Reforms that are presented as economic necessities are in fact usually political choices
Alan FreemanTuesday October 12, 2004
Guardian
Is social justice possible in a world dominated by corporate globalisation? This Friday, more than 20,000 people, drawn from social movements, peace organisations and trade unions across Europe and the world, will converge on London for the third European Social Forum to debate how to change direction. The experience of two countries, in particular, poses the question most starkly: Germany's welfare state reforms under Gerhard Schröder, and the transformation of Venezuela under Hugo Chavez. The fundamental issue is: does society serve the economy, or should the economy serve society?The core of Schröder's Agenda 2010 package - alongside cuts in health and education spending - is labour reform. Private capital has deserted Germany. Investment has sunk from 24% to 20% of GDP in 10 years, leaving 4.5 million people without work. Schröder's solution is to drastically reduce what German citizens since Bismarck have regarded as universal rights. Long-term income support will be cut to a minimal €345 (£240) per month, and withdrawn from anyone refusing any job in any part of Germany, while workfare and self-employment schemes will create a new layer of low-paid workers in precarious jobs. In short, the market is to have its way with the people.

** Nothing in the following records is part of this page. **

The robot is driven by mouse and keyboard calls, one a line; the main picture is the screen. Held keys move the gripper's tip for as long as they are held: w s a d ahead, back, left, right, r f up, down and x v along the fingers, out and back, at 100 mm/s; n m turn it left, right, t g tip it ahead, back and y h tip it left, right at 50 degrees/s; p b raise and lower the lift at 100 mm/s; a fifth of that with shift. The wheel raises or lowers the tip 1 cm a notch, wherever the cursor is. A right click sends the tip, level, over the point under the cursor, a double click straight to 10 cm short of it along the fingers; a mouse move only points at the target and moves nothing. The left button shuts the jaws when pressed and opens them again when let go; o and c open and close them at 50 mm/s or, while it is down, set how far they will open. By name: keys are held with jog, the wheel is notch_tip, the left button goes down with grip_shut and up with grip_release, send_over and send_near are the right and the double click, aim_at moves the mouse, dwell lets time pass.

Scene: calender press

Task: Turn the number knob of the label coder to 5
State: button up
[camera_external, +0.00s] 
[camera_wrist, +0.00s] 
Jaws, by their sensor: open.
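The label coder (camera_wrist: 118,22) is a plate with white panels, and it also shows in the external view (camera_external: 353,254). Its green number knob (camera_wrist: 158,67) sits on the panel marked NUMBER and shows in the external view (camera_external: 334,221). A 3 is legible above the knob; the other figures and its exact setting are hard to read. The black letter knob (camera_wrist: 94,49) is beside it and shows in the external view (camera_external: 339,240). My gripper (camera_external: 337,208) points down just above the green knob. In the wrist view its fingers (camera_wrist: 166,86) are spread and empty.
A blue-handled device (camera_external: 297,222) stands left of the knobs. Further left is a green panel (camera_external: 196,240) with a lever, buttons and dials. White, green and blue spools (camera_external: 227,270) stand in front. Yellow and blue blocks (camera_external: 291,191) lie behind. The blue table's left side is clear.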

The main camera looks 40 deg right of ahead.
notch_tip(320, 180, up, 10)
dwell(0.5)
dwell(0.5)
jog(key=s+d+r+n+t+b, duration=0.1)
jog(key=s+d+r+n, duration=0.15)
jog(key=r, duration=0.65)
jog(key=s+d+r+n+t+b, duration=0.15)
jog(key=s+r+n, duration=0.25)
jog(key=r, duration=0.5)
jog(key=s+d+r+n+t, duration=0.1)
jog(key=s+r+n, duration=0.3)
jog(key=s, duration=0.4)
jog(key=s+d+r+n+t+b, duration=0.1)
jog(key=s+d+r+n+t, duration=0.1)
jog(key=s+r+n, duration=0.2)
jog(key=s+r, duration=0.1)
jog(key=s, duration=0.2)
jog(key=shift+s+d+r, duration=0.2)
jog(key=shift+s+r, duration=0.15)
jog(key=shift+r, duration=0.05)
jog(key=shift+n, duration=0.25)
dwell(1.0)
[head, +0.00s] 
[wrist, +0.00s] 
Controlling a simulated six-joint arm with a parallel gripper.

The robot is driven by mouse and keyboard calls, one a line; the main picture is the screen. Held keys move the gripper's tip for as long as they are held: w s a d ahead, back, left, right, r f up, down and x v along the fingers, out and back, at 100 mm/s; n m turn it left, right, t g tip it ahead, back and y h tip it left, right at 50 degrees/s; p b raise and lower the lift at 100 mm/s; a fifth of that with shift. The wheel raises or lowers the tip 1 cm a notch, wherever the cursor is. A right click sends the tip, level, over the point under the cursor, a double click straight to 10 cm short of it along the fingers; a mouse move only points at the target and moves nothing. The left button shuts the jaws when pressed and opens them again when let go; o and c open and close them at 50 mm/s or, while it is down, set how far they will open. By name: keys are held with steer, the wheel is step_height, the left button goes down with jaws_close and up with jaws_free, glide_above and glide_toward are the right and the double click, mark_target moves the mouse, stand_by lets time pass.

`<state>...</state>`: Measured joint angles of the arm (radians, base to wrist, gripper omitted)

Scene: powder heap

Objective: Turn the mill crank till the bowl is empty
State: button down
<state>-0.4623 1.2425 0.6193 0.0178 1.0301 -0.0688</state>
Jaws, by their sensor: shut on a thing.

The most salient fact about these reforms is that the German people don't want them. This reality lies behind the ruling Social Democratic party's catastrophic recent election performance, the revival of the left-leaning Party of Democratic Socialism and, more ominously, the growth of the openly fascist right. This groundswell of opposition confronts an inherently undemocratic argument: what you want socially doesn't count, because the reforms are economically unavoidable - there is no other way to revive investment and growth except to cut the rights and price of labour. Germans may prefer not to push a million more children below the poverty line, and the odd bleeding-heart liberal may shrink from converting the workless into itinerants. Unfortunately, in a globalised world, there is only one route to a competitive Germany: do what the market requires.
But there is an instructive flaw in this central claim of the "reformers". On the most basic index of world market performance - trade - Germany is competitive, with an all-time high second-quarter surplus of €24bn. The real question is how to use that surplus, as happened during the 20 years when Germany achieved its current prosperity, to make sustainable and democratic social choices for Germany's future. The only sane answer is to adopt economic policies that use the surplus for social justice.
It's not as if such policies don't exist. Germany has the economic and political clout to take a different path, and to change the roadmap. Berlin could revive growth and employment by reining in the Bundesbank; enchanting the world by using its influence to slash euro interest rates (coinciding with Gordon Brown's objectives); and launching, for the first time from the left, a wave of state-led investment to bring Germany back from the brink of a new post-Versailles chaos. But it chooses not to heed its voters. It chooses the alternative to social rights. It chooses to open the gates to the far right - because that is what the neoliberal establishment demands.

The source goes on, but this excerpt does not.